The unexpected discovery of yellowballs by citizen scientists in 2011 and 2012 is challenging astronomers’ assumptions about the formation of stars and star clusters. It provides scientists with a new window into the formation and evolution of young stars. According to Planetary Science Institute Senior Scientist Grace Wolf-Chase, a chance discovery by citizen scientists has provided a unique new window into the diverse environments that produce stars and star clusters, revealing the presence of “stellar nurseries” before infant stars emerge from their birth clouds.
Stars form in space from clouds of gas and dust. Yellowballs are thought to be clusters of still-forming young stars that heat the gas and dust in their surroundings. Yellowballs were discovered in 2011 and 2012 by citizen scientists participating in the Zooniverse-based Milky Way Project. These regions do not appear yellow to the naked eye; they are only visible in the infrared region of the electromagnetic spectrum. On April 12, 2021, astronomers announced that yellowballs are assisting them in understanding the diverse cosmic environments that form stars and star clusters very early in their development, when the stars are only about 100,000 years into their billion-year lifespans.
A serendipitous discovery by citizen scientists has provided a unique new window into the diverse environments that produce stars and star clusters.
“Yellowballs are small compact features that were identified in infrared images acquired by the Spitzer Space Telescope during online discussions on the Milky Way Project, an initiative on the online citizen science platform zooniverse.org that asked citizen scientists to help identify features associated with young, massive stars greater than 10 solar masses,” said Wolf-Chase, lead author of “Thoughts on the Milky Way Project.” “Early research suggested that young stars produce yellowballs as they heat the surrounding gas and dust from which they were born.”
The yellowballs discovered by citizen scientists shed infrared light on star clusters at a very early stage of development, when they are only a few hundred thousand years old. “This is the point at which their presence becomes apparent, but they remain encased in their dusty birth cocoons,” Wolf-Chase explained. “This enables us to connect the properties of stars with their birth environments, as if a human were giving birth to a hundred or so infants all at once.”
According to the findings, forming star clusters (protoclusters) of essentially all masses go through a yellowball stage.

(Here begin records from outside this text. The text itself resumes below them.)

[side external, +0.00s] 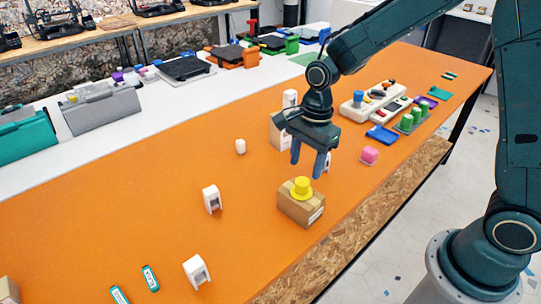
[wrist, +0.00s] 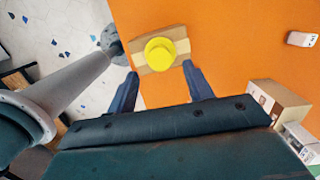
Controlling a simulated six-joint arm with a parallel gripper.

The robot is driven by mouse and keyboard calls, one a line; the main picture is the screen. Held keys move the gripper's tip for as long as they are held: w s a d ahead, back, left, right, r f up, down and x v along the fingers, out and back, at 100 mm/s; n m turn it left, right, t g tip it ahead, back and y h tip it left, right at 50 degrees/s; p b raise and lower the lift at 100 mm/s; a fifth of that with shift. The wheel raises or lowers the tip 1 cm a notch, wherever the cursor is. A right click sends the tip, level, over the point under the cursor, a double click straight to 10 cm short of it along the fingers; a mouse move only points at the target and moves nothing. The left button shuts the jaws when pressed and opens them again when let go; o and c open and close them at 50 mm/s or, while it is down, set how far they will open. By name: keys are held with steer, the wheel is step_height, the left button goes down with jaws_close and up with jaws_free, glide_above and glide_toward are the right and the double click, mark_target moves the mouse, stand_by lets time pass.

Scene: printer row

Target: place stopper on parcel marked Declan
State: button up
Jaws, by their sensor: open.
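A yellow stopper (side external: 302,187) with a wide rim and a narrower top stands upright on a brown cardboard parcel (side external: 290,207) near the table's front edge. In the wrist view, the stopper (wrist: 160,54) sits about mid-top of that parcel (wrist: 141,62). The writing on the parcel's white label is too small to read. My gripper (side external: 307,169) is open and empty, just above the stopper and apart from it. In the wrist view, its fingertips (wrist: 160,72) are on either side of the stopper's near edge. A second parcel (side external: 279,134) stands behind my gripper, partly hidden.
A parcel corner (side external: 8,290) shows at bottom left. Small white holders (side external: 212,198) and teal tags (side external: 150,277) are on the orange table. The table's left part is mostly clear.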

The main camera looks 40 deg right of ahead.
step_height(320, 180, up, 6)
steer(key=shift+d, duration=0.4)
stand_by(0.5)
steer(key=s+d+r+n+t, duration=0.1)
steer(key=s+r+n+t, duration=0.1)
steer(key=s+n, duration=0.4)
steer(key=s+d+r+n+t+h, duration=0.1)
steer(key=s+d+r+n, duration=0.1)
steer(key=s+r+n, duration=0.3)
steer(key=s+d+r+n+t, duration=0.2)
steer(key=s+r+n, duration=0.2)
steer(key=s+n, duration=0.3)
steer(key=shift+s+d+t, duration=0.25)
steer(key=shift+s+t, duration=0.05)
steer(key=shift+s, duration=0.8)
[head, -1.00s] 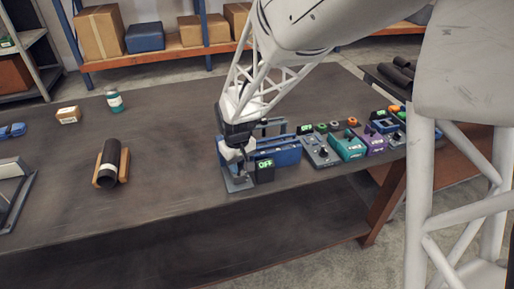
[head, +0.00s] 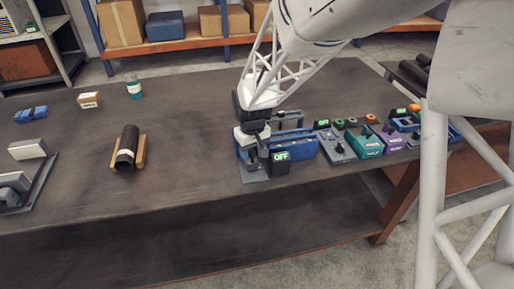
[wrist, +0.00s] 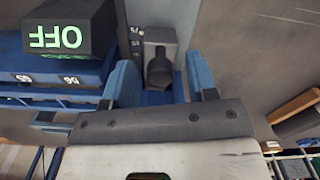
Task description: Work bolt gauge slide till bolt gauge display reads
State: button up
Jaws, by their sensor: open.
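The bolt gauge is a blue body (head: 300,149) on a grey plate, with a black display box (head: 281,163) in front that reads OFF in green. In the wrist view the display (wrist: 58,38) appears upside down and also reads OFF. A dark grey knob (wrist: 160,68), seemingly the gauge's slide, stands on a light grey block near numbered marks. My gripper (head: 254,160) is low at the left end of the gauge. In the wrist view my gripper (wrist: 161,80) is open, with its blue fingers on either side of the knob. I cannot tell whether they touch it.
Several coloured control boxes, including a teal one (head: 364,145), stand to the right of the gauge. A black pipe on a wooden cradle (head: 139,152) lies to the left. The table (head: 200,165) is clear between the cradle and the gauge.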

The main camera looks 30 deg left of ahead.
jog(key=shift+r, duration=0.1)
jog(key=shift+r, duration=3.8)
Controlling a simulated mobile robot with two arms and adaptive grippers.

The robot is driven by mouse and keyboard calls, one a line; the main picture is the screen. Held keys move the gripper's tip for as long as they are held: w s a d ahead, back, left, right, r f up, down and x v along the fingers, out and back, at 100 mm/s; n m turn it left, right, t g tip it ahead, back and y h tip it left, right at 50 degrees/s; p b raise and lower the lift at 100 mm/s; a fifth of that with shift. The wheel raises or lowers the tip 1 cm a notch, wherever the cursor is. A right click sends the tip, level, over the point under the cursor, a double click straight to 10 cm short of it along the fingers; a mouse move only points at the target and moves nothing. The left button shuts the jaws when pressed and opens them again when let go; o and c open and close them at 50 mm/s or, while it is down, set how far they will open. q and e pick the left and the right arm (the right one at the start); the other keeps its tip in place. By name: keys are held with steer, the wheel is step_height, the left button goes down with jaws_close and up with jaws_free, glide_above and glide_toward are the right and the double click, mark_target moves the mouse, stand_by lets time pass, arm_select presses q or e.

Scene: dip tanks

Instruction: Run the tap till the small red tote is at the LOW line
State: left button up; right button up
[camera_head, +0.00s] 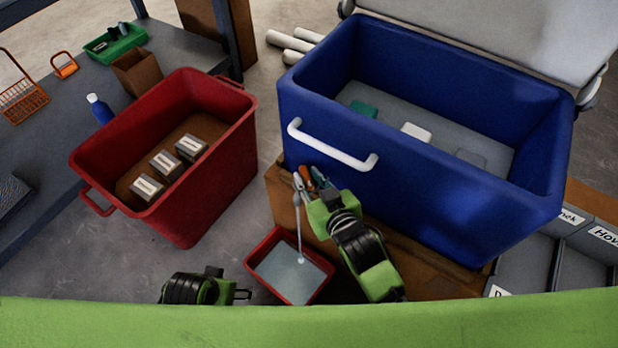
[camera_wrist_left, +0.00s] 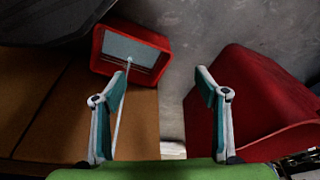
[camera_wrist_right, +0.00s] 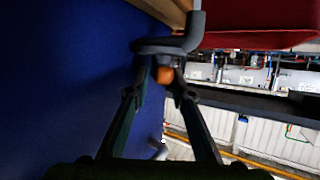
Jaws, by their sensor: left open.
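The small red tote (camera_head: 262,246) sits on the floor in front of the brown stand, with pale water (camera_head: 290,275) across its inside. A thin stream falls from the grey tap spout (camera_head: 298,184) into it. The tote also shows in the left wrist view (camera_wrist_left: 98,50) with the stream landing in it. I cannot make out the LOW line. My right gripper (camera_head: 317,178) is at the tap, its fingers closed around the orange lever (camera_wrist_right: 164,74). My left gripper (camera_wrist_left: 161,85) is open and empty, left of the tote in the head view.
A large blue tank (camera_head: 400,180) with a white handle stands on the brown stand (camera_head: 440,255) at right. A large red tote (camera_head: 200,215) holding several labelled blocks stands at left. A grey bench (camera_head: 60,160) carries a blue bottle (camera_head: 100,108). Floor shows between the totes.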

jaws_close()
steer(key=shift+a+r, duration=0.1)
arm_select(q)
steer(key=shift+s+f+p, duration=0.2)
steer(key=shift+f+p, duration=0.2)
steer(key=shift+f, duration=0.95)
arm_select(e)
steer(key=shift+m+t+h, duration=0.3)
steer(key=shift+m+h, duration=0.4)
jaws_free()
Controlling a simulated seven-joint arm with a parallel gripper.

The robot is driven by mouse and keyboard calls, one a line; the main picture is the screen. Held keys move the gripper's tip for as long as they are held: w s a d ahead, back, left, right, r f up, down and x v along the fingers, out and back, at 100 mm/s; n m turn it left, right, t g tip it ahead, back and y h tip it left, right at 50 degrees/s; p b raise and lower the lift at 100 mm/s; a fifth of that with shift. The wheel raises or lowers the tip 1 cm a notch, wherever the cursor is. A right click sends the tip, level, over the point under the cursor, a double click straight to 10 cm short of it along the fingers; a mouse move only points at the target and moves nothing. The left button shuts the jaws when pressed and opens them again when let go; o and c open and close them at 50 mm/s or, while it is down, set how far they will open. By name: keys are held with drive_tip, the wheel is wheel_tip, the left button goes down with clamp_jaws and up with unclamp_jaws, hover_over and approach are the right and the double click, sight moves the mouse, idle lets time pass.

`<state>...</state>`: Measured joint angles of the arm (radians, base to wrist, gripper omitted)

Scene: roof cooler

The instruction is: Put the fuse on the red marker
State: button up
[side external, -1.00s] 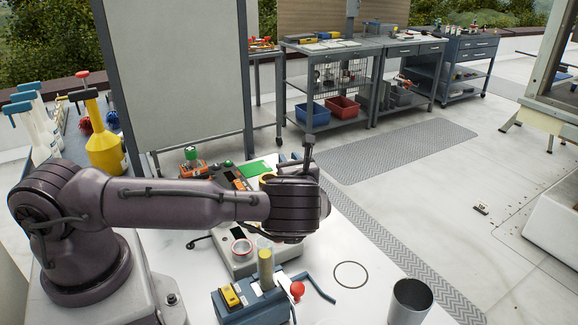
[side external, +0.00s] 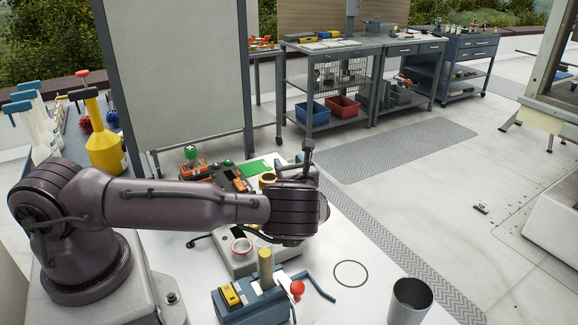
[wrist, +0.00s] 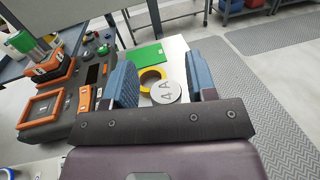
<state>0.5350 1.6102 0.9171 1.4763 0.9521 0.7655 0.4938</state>
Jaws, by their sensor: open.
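My gripper (wrist: 162,74) is open, with blue-padded fingers set wide apart. Between them in the wrist view is a pale round disc (wrist: 166,92) marked with dark characters like "4A", which may be the top of the fuse. It shows no contact with either finger. A yellow ring (wrist: 151,73) lies just beyond it, partly covered by the disc. In the side view my wrist hides the fingers and the disc. I cannot pick out a red marker for certain.
A grey instrument (wrist: 40,138) with orange parts stands left of my gripper. A green flat piece (wrist: 146,55) lies beyond the yellow ring. A blue device (side external: 250,306) with a red knob (side external: 297,288) and a metal cup (side external: 410,301) stand nearer the side camera.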

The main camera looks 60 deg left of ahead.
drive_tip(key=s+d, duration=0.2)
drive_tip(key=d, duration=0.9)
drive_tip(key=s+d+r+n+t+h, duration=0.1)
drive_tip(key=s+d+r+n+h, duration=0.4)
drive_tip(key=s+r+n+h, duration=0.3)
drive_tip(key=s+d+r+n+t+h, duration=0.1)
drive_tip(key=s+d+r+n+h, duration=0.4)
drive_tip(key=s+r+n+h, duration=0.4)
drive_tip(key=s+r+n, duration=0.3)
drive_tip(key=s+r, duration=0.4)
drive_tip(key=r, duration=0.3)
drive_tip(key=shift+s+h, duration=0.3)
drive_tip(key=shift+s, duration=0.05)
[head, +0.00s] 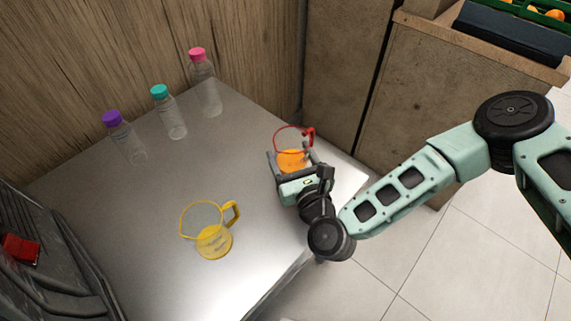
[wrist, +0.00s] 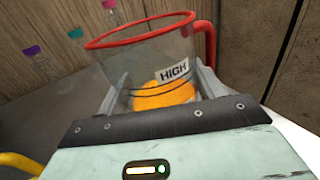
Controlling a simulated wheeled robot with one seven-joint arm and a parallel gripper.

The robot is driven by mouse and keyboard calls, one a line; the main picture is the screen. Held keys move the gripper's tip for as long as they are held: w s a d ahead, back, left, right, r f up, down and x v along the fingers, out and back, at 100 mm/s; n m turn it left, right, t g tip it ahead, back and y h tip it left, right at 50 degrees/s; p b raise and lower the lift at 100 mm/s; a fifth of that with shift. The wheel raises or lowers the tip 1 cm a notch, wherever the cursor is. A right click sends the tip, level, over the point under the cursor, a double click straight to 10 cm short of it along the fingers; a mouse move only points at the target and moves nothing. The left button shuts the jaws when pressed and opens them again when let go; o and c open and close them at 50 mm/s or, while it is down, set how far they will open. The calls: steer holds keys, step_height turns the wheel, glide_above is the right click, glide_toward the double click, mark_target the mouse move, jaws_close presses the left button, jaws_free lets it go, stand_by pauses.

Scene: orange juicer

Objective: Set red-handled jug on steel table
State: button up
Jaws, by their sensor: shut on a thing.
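The red-handled jug (head: 291,158) is clear, with a red rim and orange contents low inside. In the wrist view the jug (wrist: 160,62) is upright, its red handle on the right and a label reading HIGH on its side. My gripper (head: 288,163) is shut on the jug's body, with one finger on each side. The jug is over the right part of the steel table (head: 150,200). I cannot tell whether its base touches the table; the gripper hides it.
Bottles with purple (head: 112,118), teal (head: 159,91) and pink (head: 197,54) caps stand along the back. A dark machine (head: 50,260) is at the left. The table middle is clear.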

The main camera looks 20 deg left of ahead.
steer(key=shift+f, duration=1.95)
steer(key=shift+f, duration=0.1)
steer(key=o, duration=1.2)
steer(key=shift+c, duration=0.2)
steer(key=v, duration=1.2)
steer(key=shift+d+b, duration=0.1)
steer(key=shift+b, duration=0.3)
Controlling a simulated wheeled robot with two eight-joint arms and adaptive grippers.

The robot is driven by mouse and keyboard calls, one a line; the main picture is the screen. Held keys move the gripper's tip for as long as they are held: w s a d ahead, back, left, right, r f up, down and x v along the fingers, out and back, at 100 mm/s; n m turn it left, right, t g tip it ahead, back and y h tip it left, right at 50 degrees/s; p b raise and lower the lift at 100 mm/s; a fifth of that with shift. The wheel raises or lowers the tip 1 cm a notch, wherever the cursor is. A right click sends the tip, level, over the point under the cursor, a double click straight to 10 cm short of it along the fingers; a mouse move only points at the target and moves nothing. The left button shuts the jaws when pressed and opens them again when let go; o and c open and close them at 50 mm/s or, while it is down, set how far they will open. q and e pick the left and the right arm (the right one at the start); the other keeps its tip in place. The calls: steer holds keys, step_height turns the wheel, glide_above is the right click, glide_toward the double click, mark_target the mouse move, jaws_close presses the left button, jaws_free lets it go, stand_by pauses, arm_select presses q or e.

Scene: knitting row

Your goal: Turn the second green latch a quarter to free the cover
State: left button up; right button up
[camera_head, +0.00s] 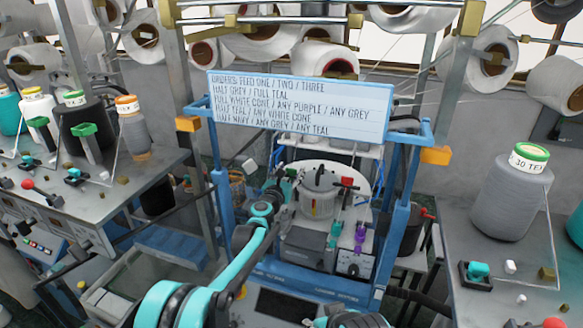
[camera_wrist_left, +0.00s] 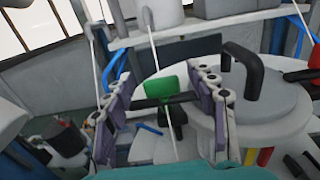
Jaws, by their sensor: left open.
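The round grey cover (camera_head: 318,190) with a black handle sits on a pale disc of the machine in the blue frame. In the left wrist view the cover (camera_wrist_left: 252,120) and its bent handle are at right. A green latch (camera_wrist_left: 160,90) on a black arm stands at the disc's edge; a small green part (camera_head: 291,172) shows there in the head view. My left gripper (camera_head: 280,193) is at the cover's left side. In the wrist view its two fingers (camera_wrist_left: 158,100) are open and appear on either side of the green latch; contact cannot be told.
A red-capped part (camera_head: 347,182) stands at the cover's right, with teal and purple parts (camera_head: 360,236) in front. A sign (camera_head: 300,106) spans the blue frame above. Thin white yarns cross near my left gripper. Cones stand on side tables.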

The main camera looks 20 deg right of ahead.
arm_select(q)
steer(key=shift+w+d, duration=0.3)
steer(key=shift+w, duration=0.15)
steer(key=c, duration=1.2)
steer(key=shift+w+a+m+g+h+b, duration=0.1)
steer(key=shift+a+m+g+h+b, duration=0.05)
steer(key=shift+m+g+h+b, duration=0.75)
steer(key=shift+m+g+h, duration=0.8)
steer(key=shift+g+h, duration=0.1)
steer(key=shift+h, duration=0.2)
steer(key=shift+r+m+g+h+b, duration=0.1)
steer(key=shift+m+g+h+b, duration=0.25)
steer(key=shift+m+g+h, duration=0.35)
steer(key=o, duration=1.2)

Some of these protoclusters will form massive stars with masses greater than 10 solar masses, and their environments will be sculpted into “bubbles” by strong stellar winds and harsh ultraviolet radiation, while others will not. Bubbles can grow to be tens of light years across in a million years.
“We also demonstrated that we can derive information about the masses and ages of developing star clusters solely from the infrared ‘colors’ of yellowballs, without the need for other extensive observations like spectroscopy,” Wolf-Chase said. “This is significant because observing time is limited, and if we can tell a lot about thousands of these objects from a few, relatively simple observations, it saves us a lot of time and helps us identify particularly interesting yellowballs for future higher-resolution observations.”
Citizen scientists used the Milky Way Project’s discussion board to tag small, roundish objects that appear “yellow” in the representative color infrared images while searching for “bubbles” in the project. “At first, scientists thought these were very young versions of the bubbles, and we included identifying yellowballs as a primary goal in a version of the Milky Way Project that was launched in 2016,” Wolf-Chase explained. “As a result, 6,176 yellowballs were identified across more than one-third of the Milky Way.” Their distinctive ‘yellow’ appearance relates to wavelengths that trace complex organic molecules and dust as they are warmed by very young stars embedded in their birth clouds.”
“Our paper analyzes a subset of 516 yellowballs and finds that only about 20% of these objects will form the bubbles associated with massive stars, while about 80% of these objects pinpoint the location of regions forming less massive stars,” Wolf-Chase said. “This work demonstrates the tremendous value of citizen science in expanding our understanding of star formation.”
Citizen scientists’ unexpected discovery of yellowballs – clusters of young stars surrounded by dust and gas – is shaking up astronomy and providing scientists with a new window into the birth and evolution of young stars.